DIRECTIVE
Find the string "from" in the listing and report every line that has it.
## begin AVAILABLE DATA
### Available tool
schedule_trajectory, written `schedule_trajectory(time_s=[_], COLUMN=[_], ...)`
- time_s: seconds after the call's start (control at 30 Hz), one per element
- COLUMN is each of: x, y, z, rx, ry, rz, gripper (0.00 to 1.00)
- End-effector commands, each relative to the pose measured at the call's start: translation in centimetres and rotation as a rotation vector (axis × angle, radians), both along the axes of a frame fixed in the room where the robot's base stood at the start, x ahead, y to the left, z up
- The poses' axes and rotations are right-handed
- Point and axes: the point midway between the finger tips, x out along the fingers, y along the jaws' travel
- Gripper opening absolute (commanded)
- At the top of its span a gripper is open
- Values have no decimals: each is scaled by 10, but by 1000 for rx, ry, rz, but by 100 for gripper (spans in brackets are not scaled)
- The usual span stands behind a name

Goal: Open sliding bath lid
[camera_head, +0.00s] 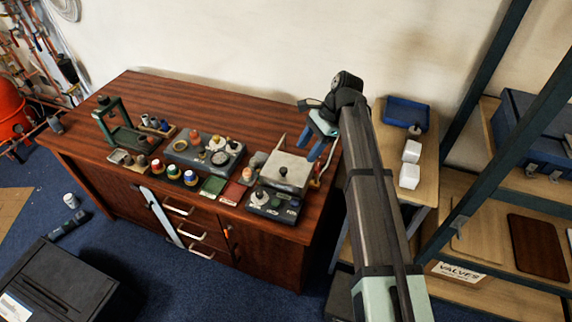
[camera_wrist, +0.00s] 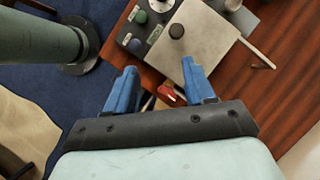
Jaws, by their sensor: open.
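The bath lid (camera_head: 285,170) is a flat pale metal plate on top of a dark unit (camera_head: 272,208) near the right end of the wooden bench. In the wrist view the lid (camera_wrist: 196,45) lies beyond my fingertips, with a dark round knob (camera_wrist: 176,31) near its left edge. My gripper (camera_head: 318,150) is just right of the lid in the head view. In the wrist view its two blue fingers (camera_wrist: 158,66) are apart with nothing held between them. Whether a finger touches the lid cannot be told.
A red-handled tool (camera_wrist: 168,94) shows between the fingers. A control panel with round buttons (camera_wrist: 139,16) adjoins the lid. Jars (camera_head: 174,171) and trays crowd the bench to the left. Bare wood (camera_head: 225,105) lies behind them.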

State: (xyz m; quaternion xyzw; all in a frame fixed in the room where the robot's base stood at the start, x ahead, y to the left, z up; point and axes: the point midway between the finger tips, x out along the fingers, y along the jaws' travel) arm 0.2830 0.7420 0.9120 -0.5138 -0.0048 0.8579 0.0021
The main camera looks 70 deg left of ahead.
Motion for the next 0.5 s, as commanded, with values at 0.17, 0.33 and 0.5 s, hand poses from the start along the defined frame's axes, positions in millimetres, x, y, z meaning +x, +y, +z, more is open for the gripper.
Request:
## end AVAILABLE DATA
## begin AVAILABLE DATA
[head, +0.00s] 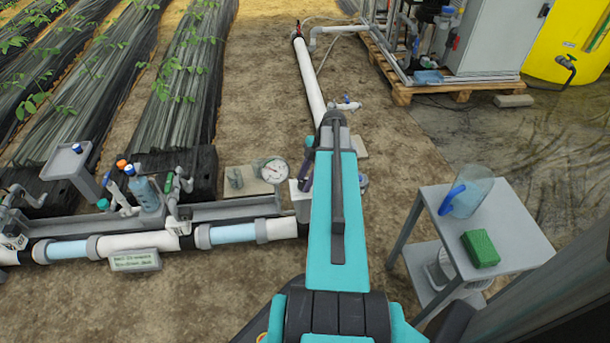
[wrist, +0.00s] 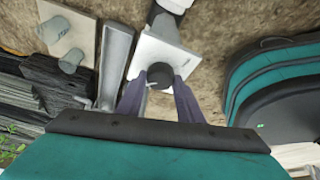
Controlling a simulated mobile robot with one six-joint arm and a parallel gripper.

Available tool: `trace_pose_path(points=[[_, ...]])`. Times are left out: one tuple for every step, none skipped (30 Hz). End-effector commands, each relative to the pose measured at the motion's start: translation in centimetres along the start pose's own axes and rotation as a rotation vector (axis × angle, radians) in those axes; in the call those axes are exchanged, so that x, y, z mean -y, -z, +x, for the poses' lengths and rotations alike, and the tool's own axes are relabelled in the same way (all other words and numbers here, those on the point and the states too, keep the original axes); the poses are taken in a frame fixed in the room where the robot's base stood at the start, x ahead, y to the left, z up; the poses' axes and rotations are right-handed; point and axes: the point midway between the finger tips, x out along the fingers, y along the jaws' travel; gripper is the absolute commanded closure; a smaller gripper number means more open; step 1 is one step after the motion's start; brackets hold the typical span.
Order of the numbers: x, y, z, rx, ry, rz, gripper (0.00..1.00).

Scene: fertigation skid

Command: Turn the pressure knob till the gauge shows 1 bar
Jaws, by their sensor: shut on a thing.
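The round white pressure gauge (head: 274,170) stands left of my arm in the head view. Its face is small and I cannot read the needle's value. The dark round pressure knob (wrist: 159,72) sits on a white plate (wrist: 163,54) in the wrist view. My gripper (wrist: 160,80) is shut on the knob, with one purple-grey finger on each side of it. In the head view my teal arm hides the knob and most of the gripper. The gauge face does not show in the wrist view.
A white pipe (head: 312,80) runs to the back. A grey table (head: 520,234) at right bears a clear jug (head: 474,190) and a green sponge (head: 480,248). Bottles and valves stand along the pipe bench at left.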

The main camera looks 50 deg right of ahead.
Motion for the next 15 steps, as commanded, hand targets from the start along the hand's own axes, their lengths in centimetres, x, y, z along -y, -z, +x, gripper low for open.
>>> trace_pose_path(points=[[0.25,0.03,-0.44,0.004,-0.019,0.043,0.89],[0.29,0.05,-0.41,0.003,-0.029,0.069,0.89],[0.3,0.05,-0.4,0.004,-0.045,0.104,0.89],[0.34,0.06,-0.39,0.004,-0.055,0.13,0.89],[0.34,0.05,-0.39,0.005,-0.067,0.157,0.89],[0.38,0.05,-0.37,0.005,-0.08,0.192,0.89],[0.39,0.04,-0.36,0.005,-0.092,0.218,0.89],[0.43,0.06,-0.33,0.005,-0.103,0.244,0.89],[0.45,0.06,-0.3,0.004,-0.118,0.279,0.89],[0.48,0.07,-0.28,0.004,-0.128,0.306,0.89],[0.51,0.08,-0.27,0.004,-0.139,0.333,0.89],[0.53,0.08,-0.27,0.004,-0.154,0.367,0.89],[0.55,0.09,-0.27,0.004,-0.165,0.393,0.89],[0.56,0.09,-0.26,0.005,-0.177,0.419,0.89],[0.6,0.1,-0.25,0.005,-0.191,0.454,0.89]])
## end AVAILABLE DATA
SOLUTION
Motion for the next 0.5 s, as commanded, with values at 0.17, 0.33 and 0.5 s, hand poses from the start along the defined frame's axes, positions in millimetres, x, y, z meaning +x, +y, +z, more is open for the gripper.
Motion for the next 15 steps, as commanded, hand targets from the start along the hand's own axes, their lengths in centimetres, x, y, z along -y, -z, +x, gripper low for open.

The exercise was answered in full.